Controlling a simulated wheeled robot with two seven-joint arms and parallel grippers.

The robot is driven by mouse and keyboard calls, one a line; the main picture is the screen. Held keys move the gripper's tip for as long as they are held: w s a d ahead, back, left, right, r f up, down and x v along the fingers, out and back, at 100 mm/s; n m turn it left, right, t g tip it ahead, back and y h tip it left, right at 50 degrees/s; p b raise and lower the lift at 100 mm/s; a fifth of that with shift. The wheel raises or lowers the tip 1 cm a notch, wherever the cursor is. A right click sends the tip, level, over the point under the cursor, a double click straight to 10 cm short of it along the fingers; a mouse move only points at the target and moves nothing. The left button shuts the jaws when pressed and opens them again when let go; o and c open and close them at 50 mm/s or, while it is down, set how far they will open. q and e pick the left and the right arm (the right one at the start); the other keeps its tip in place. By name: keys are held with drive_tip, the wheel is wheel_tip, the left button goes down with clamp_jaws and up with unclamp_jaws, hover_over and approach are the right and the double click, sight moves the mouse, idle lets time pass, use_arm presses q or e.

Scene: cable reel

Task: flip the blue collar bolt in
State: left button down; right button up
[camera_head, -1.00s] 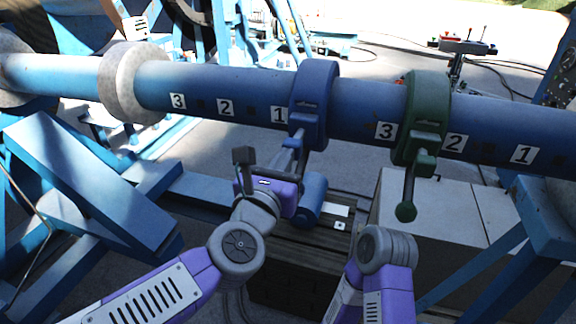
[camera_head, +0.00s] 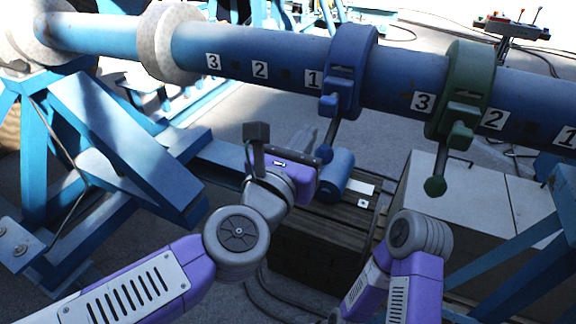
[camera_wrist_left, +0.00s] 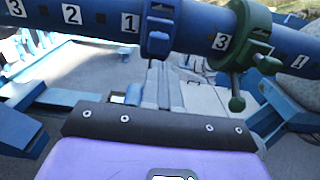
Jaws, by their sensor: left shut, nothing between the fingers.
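The blue collar (camera_head: 352,60) is a ring around the long blue pipe, just right of the label 1. Its bolt lever (camera_head: 330,135) hangs down and slightly left, with a blue knob at its end. My left gripper (camera_head: 308,136) is shut and empty, left of the lever; a small gap seems to separate them, though depth is hard to judge. In the left wrist view the blue collar (camera_wrist_left: 158,28) is ahead and above, and the grey fingers (camera_wrist_left: 166,80) point toward it. The lever is not clearly seen there. My right gripper is out of view.
A green collar (camera_head: 462,85) with its own hanging lever (camera_head: 437,175) sits to the right on the pipe. A pale stone-like flange (camera_head: 168,45) is at left. A blue trestle (camera_head: 125,130) stands at lower left. A grey box (camera_head: 460,200) lies below right.

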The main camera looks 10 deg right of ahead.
....
■ Required task ■
Show each line of the listing that holds the string "robot".

■ Expected answer ■
Controlling a simulated wheeled robot with two seven-joint arms and parallel grippers.
The robot is driven by mouse and keyboard calls, one a line; the main picture is the screen. Held keys move the gripper's tip for as long as they are held: w s a d ahead, back, left, right, r f up, down and x v along the fingers, out and back, at 100 mm/s; n m turn it left, right, t g tip it ahead, back and y h tip it left, right at 50 degrees/s; p b raise and lower the lift at 100 mm/s; a fifth of that with shift. The wheel raises or lowers the tip 1 cm a notch, wherever the cursor is. A right click sends the tip, level, over the point under the cursor, a double click straight to 10 cm short of it along the fingers; a mouse move only points at the target and moves nothing. The left button shuts the jaws when pressed and opens them again when let go; o and c open and close them at 50 mm/s or, while it is down, set how far they will open. q and e pick the left and the right arm (the right one at the start); the other keeps its tip in place. By name: keys are held with drive_tip, the wheel is wheel_tip, the left button goes down with clamp_jaws and up with unclamp_jaws, hover_over and approach are the right and the double click, sight moves the mouse, idle lets time pass, use_arm presses q or e.

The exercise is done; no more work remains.